*Paulo Caldas
Walther Moreira Santos, no seu “0 metal de que somos feitos” – Companhia Editora de Pernambuco-(Cepe) 2013, demonstra o domínio na arte de escrever. No conto “Herança”, por exemplo, passa ao leitor agruras de uma guerra revelada no clamor dos oprimidos, sem contudo esmaecer o culto e a coragem de um povo digno e autêntico. A rigor, no entanto, reside na criatividade a virtude de sua escrita, o que por certo motivou a conquista dos prêmios Pernambuco e São Paulo de Literatura e ser finalista do cobiçado Portugal – Telecom.

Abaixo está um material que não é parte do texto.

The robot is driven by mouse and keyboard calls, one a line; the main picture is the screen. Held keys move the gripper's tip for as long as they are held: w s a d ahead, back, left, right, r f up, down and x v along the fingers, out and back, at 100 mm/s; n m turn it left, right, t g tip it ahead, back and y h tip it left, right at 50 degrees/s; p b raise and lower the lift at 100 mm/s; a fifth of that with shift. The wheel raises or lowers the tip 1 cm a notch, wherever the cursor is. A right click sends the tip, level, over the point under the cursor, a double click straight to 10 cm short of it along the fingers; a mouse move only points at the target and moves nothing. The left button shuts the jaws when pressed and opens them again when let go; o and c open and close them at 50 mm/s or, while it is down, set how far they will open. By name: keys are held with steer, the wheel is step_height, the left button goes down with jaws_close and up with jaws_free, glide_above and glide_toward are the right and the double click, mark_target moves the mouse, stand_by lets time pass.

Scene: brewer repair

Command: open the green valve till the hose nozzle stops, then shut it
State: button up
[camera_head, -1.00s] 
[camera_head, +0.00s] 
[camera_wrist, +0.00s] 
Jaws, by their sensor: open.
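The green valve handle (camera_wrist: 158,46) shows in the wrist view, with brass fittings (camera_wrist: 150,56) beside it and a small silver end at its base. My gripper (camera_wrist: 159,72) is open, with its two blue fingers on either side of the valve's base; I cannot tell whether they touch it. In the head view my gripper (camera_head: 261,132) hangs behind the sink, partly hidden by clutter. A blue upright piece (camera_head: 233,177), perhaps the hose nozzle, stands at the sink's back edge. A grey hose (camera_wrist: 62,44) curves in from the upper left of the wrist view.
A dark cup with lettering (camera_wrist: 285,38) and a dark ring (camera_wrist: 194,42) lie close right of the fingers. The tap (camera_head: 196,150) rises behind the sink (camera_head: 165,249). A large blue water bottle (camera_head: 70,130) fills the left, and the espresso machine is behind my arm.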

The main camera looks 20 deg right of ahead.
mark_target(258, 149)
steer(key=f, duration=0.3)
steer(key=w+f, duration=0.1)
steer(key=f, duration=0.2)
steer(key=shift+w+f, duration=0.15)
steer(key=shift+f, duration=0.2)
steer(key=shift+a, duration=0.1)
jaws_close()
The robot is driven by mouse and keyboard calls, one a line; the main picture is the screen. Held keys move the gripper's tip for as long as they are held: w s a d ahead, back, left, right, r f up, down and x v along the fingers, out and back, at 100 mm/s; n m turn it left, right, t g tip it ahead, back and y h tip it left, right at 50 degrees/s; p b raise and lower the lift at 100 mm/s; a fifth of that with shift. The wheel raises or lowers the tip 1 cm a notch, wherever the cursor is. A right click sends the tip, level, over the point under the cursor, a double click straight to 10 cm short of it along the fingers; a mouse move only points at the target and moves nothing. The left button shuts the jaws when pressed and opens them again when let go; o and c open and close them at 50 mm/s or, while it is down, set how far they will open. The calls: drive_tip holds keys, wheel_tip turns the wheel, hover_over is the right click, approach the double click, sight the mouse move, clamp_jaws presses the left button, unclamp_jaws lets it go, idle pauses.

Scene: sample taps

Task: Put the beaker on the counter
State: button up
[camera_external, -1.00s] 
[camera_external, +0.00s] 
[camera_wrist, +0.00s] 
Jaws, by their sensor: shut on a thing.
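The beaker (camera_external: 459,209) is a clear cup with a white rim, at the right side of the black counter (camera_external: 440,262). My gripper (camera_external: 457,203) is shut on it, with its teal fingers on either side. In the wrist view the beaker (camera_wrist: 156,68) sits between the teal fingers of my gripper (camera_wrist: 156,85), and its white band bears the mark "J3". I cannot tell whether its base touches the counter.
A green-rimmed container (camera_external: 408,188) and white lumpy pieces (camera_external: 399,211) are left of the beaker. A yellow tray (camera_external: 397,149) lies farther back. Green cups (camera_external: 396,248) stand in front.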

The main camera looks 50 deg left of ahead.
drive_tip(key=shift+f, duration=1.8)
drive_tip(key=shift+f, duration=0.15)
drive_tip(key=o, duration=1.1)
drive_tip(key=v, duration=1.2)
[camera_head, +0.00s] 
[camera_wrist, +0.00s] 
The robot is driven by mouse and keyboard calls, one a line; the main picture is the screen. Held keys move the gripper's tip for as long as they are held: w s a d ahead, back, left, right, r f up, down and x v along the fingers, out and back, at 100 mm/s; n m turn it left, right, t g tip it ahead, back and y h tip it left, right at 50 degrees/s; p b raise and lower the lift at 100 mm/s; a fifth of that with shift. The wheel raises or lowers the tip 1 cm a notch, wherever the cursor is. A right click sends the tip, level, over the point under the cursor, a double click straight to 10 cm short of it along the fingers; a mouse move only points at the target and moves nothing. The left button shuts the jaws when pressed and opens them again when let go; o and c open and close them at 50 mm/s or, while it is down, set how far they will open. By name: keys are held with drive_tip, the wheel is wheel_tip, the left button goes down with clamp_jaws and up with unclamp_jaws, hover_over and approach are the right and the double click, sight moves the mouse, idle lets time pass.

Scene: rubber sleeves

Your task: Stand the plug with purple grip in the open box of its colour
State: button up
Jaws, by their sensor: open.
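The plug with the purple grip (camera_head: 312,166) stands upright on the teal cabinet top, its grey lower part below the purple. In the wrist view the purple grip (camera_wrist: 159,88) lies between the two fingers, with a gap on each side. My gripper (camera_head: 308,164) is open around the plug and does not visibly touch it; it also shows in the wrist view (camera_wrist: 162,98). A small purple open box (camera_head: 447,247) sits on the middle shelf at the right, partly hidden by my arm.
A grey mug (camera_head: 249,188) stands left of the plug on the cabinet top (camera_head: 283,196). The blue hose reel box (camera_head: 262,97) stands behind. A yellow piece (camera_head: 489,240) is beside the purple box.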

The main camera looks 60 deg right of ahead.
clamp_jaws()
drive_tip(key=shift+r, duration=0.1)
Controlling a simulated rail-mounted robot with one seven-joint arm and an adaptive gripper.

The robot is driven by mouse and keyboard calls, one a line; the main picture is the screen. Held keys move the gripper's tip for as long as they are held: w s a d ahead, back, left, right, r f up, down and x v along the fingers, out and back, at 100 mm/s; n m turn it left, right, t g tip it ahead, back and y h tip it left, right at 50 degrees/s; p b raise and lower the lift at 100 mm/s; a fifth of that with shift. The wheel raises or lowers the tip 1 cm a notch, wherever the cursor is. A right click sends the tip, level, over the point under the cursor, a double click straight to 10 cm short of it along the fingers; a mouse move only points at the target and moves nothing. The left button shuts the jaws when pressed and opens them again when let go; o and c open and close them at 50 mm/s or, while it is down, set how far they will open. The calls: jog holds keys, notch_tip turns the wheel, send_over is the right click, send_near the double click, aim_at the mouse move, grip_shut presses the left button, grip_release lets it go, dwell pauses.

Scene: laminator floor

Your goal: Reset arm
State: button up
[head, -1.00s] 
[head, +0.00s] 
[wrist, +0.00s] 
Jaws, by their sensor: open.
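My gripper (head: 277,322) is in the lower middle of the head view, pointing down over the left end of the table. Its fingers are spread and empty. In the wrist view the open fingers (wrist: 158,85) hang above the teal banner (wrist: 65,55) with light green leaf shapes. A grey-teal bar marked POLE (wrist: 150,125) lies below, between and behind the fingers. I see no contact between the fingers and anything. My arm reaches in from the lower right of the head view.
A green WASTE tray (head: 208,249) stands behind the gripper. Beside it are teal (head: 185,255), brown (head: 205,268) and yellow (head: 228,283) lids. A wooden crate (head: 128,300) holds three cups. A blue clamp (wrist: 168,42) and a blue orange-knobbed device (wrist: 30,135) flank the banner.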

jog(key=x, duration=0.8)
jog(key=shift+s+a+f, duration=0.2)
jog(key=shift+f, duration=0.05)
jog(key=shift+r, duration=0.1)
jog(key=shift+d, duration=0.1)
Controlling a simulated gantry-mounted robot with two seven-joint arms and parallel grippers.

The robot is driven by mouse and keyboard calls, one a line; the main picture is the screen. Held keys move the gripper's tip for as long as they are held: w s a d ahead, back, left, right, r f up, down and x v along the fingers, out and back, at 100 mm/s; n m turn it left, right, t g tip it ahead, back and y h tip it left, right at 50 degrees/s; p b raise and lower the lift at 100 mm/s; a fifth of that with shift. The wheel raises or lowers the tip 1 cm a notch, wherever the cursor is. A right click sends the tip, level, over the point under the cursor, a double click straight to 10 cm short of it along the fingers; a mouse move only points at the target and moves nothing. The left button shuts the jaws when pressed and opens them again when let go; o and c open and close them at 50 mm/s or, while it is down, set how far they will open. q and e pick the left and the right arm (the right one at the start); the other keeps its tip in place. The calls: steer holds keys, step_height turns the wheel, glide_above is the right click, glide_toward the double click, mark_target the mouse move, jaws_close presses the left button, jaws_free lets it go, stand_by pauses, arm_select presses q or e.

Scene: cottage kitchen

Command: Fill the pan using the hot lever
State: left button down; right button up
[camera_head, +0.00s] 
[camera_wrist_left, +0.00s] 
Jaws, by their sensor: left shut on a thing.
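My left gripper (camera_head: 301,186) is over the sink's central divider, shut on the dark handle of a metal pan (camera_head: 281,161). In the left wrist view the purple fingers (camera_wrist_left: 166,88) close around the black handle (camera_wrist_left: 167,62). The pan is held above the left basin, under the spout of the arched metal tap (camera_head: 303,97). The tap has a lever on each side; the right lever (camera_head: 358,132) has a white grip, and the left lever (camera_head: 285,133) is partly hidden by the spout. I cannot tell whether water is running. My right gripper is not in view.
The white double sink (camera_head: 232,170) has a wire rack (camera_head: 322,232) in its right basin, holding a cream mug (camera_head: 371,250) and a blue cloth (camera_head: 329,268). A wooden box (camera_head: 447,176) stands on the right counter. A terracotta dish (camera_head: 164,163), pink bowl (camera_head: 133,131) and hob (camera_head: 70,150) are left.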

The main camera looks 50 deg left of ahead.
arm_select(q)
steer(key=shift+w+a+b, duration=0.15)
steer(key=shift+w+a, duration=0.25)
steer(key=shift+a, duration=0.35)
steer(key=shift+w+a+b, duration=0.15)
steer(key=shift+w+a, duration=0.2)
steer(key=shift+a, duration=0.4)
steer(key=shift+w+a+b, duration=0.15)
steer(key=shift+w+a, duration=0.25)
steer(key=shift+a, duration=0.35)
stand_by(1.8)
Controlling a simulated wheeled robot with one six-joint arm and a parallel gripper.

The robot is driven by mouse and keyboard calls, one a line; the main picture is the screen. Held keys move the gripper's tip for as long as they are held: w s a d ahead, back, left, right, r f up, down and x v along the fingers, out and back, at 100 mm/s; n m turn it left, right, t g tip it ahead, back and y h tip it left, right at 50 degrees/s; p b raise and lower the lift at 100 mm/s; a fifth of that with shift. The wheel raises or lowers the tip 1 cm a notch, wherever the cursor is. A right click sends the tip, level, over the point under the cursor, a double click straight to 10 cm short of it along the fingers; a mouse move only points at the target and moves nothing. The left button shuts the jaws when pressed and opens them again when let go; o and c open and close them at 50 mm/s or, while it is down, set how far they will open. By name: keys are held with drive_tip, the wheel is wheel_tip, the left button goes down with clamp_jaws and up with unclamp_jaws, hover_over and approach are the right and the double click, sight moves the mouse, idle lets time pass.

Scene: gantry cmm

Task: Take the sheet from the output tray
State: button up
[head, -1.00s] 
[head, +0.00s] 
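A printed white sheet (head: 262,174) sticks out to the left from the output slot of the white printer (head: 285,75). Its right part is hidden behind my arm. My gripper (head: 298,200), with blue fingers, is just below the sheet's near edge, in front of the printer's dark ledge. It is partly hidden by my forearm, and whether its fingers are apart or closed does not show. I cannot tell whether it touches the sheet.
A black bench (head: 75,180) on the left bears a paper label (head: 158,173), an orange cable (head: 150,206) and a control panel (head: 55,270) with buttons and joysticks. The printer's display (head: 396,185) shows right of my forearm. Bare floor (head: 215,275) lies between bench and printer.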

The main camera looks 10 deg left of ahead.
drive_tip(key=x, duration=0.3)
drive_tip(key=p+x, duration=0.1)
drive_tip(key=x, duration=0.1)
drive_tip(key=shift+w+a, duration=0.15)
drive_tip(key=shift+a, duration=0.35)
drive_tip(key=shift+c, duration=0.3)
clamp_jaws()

Neste livro, a narrativa se mostra madura, própria de quem conhece os labirintos da prosa ficcional. Em diversos trechos o autor sobrepõe as vozes (narrador e personagem) manuseando com perícia o artifício da falsa terceira pessoa. Mesmo que, embora eventualmente, busque refúgio em pronomes e marcações na identificação dos diálogos, esse pecado venial foge à retina do leitor envolvido pela sedução das cenas.
O autor abraça a beleza estética quando forja, no capricho, sua poética com imagens marcantes, vindas da concepção de símiles e metáforas bem encaixadas: “a pobreza é uma ratazana suja que ninguém quer como companhia”, ou quando constrói esta alegoria: “nem sempre a culpa é um rochedo que surge inteiriço do nada e em cima da pessoa vai esmagando-a aos poucos até que não possa respirar. Às vezes a culpa é uma areia fina que aparece calada e mansamente vai se acumulando sem a pessoa perceber até que esteja completamente enterrada numa duna”.
Dentre tantas outras virtudes do livro, a dinâmica narrativa é consolidada pelo apego aos detalhes certificadores e se acentua ao ritmo de aventura vivenciado no conto (quase novela) “Campo semeado em tempo morto”, passado na cidade imaginária de Alto Paraíso, com destaque para a montagem dos personagens Max, Ernesto, Cassandra e Dona Olga, que fogem pela contramão do meramente convencional. Nesses trechos, particularmente elogiáveis, concebeu esmeradas metáforas: ” a doçura do piano de Dona Olga”, “a dor de Seu Júlio transbordava da biblioteca”, “a presença de sua ausência nos dava nós na garganta” e “silêncios amontoados pelos cantos”.
Não obstante os cinco anos de lançado, vale a pena uma busca pelo livro nas plataformas de venda da editora.